(Entries from a dataset)

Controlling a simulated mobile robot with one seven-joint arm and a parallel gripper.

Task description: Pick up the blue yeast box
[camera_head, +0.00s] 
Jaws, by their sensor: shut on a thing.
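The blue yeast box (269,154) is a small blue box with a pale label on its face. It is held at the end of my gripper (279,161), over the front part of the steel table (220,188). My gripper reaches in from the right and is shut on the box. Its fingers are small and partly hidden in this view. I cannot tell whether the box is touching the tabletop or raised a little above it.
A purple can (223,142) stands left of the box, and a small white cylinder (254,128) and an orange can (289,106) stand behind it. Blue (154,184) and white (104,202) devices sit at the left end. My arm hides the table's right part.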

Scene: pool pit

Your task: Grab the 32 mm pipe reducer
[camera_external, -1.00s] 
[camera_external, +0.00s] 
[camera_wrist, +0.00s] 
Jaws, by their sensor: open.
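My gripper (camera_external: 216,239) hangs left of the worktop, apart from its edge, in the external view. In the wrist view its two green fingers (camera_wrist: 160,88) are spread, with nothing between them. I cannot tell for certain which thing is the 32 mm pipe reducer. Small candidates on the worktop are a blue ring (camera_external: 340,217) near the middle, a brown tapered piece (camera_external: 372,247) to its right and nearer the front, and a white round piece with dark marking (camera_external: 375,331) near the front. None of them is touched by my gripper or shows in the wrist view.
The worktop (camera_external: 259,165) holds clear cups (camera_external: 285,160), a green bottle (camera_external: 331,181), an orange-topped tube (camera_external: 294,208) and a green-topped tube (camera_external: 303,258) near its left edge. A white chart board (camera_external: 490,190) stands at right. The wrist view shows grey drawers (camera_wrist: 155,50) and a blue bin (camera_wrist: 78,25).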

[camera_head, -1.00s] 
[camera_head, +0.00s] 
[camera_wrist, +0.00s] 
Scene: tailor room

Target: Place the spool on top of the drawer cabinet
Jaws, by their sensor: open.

==

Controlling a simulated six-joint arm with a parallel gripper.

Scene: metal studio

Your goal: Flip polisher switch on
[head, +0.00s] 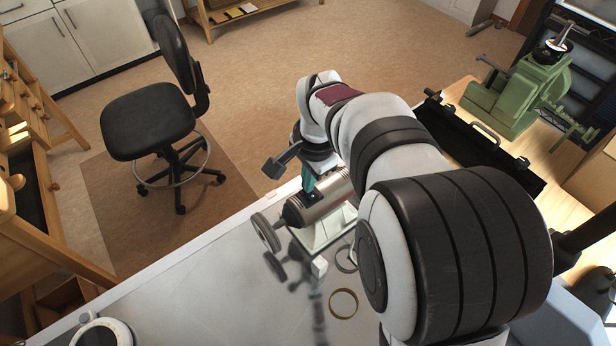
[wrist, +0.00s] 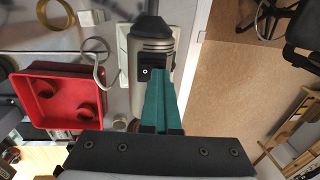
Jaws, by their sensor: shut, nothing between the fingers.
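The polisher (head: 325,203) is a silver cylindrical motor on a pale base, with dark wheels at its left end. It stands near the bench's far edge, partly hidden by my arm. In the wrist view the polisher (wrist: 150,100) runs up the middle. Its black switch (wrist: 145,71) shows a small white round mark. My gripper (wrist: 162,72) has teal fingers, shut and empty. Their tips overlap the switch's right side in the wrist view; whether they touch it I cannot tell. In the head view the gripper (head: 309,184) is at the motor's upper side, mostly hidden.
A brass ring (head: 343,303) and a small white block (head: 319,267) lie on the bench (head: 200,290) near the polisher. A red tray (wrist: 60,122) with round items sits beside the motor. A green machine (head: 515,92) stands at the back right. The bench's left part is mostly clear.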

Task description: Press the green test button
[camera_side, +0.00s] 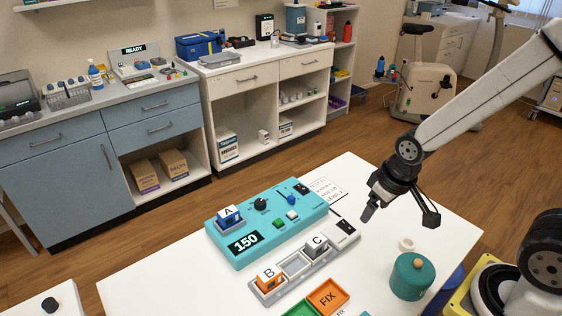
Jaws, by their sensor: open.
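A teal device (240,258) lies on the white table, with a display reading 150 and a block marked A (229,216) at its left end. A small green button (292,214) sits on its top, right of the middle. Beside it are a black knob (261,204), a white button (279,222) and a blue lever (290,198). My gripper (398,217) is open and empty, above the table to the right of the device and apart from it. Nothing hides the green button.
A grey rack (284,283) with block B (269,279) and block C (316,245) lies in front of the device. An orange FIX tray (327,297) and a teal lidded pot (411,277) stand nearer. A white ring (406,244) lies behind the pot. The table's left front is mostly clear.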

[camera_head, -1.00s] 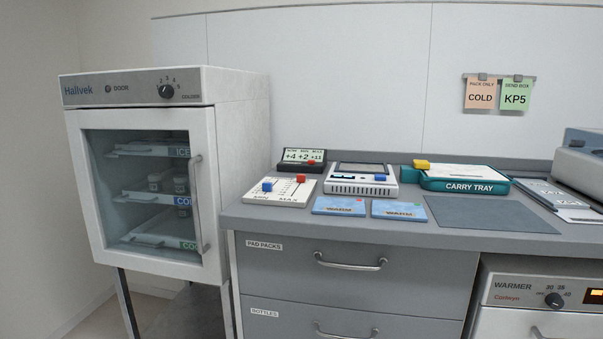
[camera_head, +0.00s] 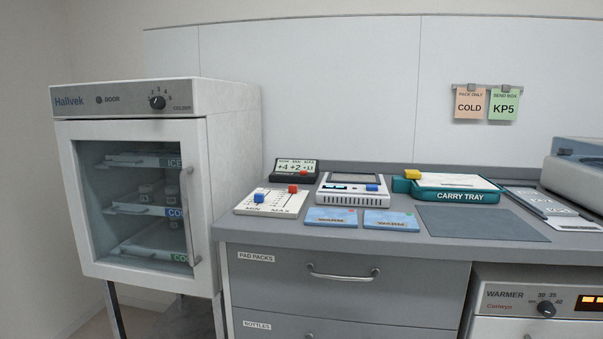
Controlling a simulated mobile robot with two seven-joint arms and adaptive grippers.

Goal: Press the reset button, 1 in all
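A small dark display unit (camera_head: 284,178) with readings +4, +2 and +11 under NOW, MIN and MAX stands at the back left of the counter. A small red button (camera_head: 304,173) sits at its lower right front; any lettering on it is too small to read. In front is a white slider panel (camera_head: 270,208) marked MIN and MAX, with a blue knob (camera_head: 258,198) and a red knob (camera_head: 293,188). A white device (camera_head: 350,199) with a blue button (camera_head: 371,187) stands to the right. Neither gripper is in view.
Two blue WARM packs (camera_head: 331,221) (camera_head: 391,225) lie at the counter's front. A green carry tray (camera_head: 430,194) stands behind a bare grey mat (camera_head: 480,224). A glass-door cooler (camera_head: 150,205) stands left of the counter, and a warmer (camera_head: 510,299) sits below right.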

==

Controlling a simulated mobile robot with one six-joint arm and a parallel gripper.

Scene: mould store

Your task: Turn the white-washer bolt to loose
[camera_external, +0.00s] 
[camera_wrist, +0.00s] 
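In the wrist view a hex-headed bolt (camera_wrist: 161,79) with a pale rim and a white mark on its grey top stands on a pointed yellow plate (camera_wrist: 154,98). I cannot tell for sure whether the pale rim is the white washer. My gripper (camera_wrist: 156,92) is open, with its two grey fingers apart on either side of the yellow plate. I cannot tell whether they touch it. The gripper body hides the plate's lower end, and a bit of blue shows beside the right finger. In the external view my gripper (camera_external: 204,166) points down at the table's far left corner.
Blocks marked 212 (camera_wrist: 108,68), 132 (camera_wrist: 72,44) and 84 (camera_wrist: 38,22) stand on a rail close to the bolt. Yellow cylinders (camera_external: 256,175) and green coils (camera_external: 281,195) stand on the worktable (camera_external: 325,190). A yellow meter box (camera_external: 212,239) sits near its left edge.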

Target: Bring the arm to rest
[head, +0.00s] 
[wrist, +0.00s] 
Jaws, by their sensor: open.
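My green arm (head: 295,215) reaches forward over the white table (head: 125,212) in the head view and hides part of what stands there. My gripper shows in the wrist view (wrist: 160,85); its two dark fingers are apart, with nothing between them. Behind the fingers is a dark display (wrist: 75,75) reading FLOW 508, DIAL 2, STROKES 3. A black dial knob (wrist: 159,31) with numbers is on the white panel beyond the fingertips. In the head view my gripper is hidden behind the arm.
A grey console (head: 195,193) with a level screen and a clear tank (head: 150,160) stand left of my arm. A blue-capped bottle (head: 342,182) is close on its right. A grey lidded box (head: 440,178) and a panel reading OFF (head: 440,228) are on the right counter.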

— REQUIREMENT —
Identify each line containing the string "robot" and copy it out.

— PROBLEM SOLUTION —
Controlling a simulated mobile robot with one seven-joint arm and a parallel gripper.
Controlling a simulated mobile robot with two seven-joint arms and adaptive grippers.
Controlling a simulated mobile robot with one six-joint arm and a parallel gripper.

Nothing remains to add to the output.